Dieser Bildungsgipfel ist der Gipfel!
Die Lehrerinnen und Lehrer sollen noch eine Stunde mehr arbeiten und den Grundschulkollegen winkt dann endlich die A 13/ E 13. Dazu kam mir sofort das Bild eines Esels vor Augen, der unter seiner Last zusammengebrochen ist, dem man jedoch noch einen zentnerschweren Sack auf den Rücken packt und ihn mit zwei statt einer Möhre zum Aufstehen und Weiterlaufen bewegen will. So jedenfalls fühle ich mich nach 36 Jahren Schuldienst. Welch fatales Signal sendet unsere Landesregierung da aus! Vor allem von unserer Bildungsministerin, die selbst als Lehrerin gearbeitet hat, habe ich mir andere Maßnahmen erhofft. Und dann schreibt Jens Schmidt in der „Volksstimme“ auch noch in seinem Kommentar, dass die Mehrarbeit zumutbar, weil ja vergütet, wäre. Herr Schmidt, haben Sie schon einmal als Lehrer gearbeitet? Können Sie einschätzen, was zumutbar ist oder nicht? Ich jedenfalls würde mir nicht anmaßen, über Ihre Arbeitsbelastung zu urteilen. Den meisten meiner Kolleginnen und Kollegen geht es nicht um mehr Geld, sondern um bessere Arbeitsbedingungen.
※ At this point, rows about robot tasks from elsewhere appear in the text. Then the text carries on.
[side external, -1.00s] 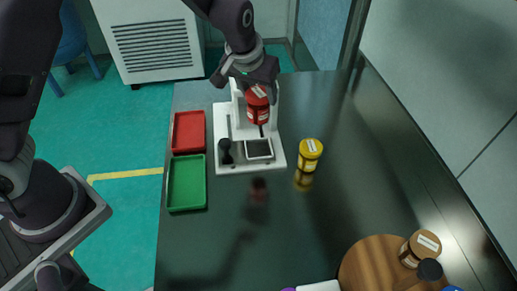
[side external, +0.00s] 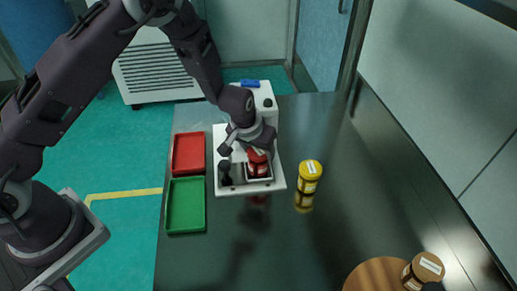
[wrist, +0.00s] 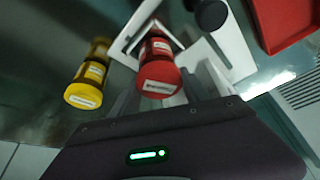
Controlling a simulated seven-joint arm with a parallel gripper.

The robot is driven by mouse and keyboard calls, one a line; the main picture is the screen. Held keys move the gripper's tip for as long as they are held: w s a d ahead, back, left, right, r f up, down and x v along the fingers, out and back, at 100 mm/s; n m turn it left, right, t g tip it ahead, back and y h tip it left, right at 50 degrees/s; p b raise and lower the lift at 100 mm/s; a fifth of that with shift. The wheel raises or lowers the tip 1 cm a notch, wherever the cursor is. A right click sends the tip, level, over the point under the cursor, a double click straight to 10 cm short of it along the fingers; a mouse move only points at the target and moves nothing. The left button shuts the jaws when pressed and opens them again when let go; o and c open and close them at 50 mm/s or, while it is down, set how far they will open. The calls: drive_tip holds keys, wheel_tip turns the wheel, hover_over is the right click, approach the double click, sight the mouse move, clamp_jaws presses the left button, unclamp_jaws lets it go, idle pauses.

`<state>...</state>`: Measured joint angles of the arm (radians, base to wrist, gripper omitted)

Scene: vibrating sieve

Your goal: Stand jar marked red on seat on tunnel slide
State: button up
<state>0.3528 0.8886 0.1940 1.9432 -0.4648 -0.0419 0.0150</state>
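The red jar (side external: 258,163), with a white label, is upright between the fingers of my gripper (side external: 256,152). It is over the square white-framed seat (side external: 271,178) at the front of the white tunnel slide (side external: 229,188). I cannot tell whether its base touches the seat. In the wrist view the red jar (wrist: 157,76) is between the fingers, its lid towards the camera, with the seat's white frame (wrist: 134,30) beyond it. My gripper appears shut on the jar; the finger contact is partly hidden.
A yellow jar (side external: 309,177) stands right of the slide. A black knob (side external: 225,173) is left of the seat. Red (side external: 188,153) and green (side external: 186,205) trays lie on the left. A brown-lidded jar (side external: 424,270) is by a round wooden board (side external: 370,277). The middle front is clear.

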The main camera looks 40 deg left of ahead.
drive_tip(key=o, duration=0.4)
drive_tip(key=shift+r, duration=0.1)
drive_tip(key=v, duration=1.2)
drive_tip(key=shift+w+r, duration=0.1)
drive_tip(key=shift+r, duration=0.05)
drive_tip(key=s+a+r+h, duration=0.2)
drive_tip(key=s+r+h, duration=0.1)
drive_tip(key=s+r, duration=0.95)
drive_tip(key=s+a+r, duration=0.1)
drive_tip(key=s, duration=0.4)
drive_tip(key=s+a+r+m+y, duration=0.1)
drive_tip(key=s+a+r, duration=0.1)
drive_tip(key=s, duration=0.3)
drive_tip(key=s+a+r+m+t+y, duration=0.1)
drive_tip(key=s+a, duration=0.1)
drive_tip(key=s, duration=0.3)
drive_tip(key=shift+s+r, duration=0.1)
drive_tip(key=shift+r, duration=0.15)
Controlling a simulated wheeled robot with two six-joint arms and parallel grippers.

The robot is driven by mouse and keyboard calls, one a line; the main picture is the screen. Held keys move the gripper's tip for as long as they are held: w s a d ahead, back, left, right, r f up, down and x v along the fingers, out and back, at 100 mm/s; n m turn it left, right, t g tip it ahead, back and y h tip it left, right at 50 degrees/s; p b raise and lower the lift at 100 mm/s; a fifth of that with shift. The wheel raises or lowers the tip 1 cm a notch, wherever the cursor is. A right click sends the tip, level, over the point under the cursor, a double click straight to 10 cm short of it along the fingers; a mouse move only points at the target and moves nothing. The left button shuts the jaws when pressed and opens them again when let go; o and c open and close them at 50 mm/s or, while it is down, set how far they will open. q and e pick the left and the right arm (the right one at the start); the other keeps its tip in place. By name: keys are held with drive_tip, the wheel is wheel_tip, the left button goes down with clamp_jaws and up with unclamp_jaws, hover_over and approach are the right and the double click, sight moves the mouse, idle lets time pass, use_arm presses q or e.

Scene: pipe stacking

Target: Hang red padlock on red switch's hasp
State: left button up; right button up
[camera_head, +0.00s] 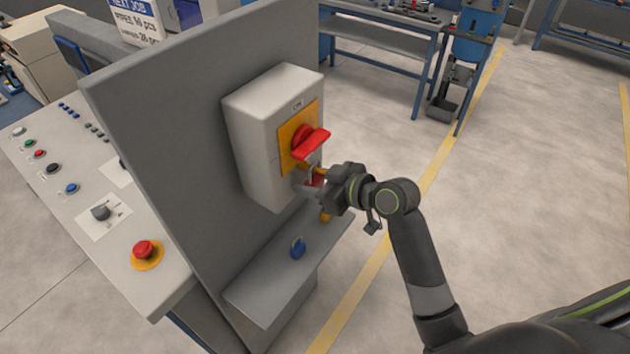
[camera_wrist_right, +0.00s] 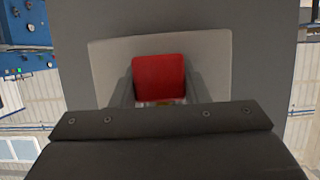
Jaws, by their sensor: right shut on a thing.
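The switch box (camera_head: 262,140) is pale grey and fixed to a grey upright panel. Its red switch handle (camera_head: 314,144) sits on a yellow plate (camera_head: 287,151). A small yellow hasp (camera_head: 314,169) sticks out below the handle. My right gripper (camera_head: 314,186) is shut on the red padlock (camera_head: 314,181), just below the hasp and in front of the box. In the right wrist view the red padlock (camera_wrist_right: 158,77) is between the two fingers. Whether the shackle passes through the hasp cannot be told. My left gripper is out of view.
A grey shelf (camera_head: 258,290) juts from the panel below the box. A blue padlock (camera_head: 297,249) and a yellow item (camera_head: 325,216) are on it. A control desk (camera_head: 115,225) stands left of the panel. Open floor lies to the right.

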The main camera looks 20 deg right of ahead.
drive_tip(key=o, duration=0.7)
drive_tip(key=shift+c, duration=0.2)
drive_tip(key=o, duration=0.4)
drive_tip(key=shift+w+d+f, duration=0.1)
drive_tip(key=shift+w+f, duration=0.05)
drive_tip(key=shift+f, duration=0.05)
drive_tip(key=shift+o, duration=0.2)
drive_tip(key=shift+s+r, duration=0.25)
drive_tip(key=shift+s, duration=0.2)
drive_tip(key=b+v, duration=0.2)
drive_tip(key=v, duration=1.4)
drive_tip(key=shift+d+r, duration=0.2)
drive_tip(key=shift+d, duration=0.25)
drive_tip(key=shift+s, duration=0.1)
Mit Geld kann ich mir nämlich nicht neue Nerven kaufen, die ich für diesen Beruf ganz besonders brauche. Ich bin jetzt anderthalb Jahre krankgeschrieben, habe zum dritten Mal ein sogenanntes Burnout und werde nicht mehr in den Lehrerberuf zurückkehren (können). Aber selbst das interessiert meinen Arbeitgeber nicht. Und auch da zeigt sich, wie hier in Sachsen-Anhalt mit Lehrern und Lehrerinnen umgegangen wird. Hut ab vor allen, die trotzdem diesen Beruf weiter ausüben, denn eigentlich ist er einer der schönsten und wichtigsten ...
Irina H.
Diskussion über die Stundenerhöhung
Die Ankündigung zur Stundenerhöhung bei den Lehrkräften in der heutigen „Volksstimme“ [20.01.2023] hat in unserem Lehrerzimmer für einige Diskussionen gesorgt. Eine Erhöhung der Entgelte für die Grundschullehrer*innen ist toll und wir wissen auch, dass etwas gegen den Lehrermangel getan werden muss, haben aber den Eindruck, dass vieles zu Lasten der älteren Kollegen geht.
Evelyn G.
Die Rechnung geht nicht auf!
Der Bildungsgipfel brachte wahrhaft den Durchbruch: Eine Pflichtstunde mehr pro Woche! Wahrscheinlich war das sogar ein Kompromiss und Frau Feußner liebäugelte mit zwei Stunden. Man weiß es nicht … Damit sollen rund 500 Lehrerstellen quasi ausgeglichen werden. Immerhin soll diese Stunde bezahlt oder später gegengerechnet werden. Nun ja, das gab es bei den zuletzt durchgesetzten Stundenerhöhungen von zwei Stunden für die 60- bis 62-Jährigen nicht. Aber auch schon diese Rechnung ging nicht auf, denn sie trieb Lehrerinnen und Lehrer in den vorzeitigen Ruhestand. Auch diese Stundenerhöhung wird sich wieder als kontraproduktiv erweisen. Herr Haseloff betonte, dass wir nun endlich in der Pflichtstundenzahl mit den anderen Bundesländern gleichziehen. Das sehen die 60- bis 62-Jährigen anders, denn sie unterrichten ja dann drei Stunden mehr als in der Vergangenheit. Und aus einem weiteren Grund kann der Vergleich mit anderen Bundesländern nur hinken. In anderen Bundesländern werden für außerunterrichtliche Tätigkeiten Anrechnungsstunden zur Verfügung gestellt, die bei uns leider zum normalen Schulalltag gehören. Ebenso ist es doch auch mit den Abminderungsstunden ab einem gewissen Alter. Ich hoffe, dass der Bildungsgipfel diesen Vergleich nicht scheut, denn dann sieht die Statistik mit Sicherheit anders aus.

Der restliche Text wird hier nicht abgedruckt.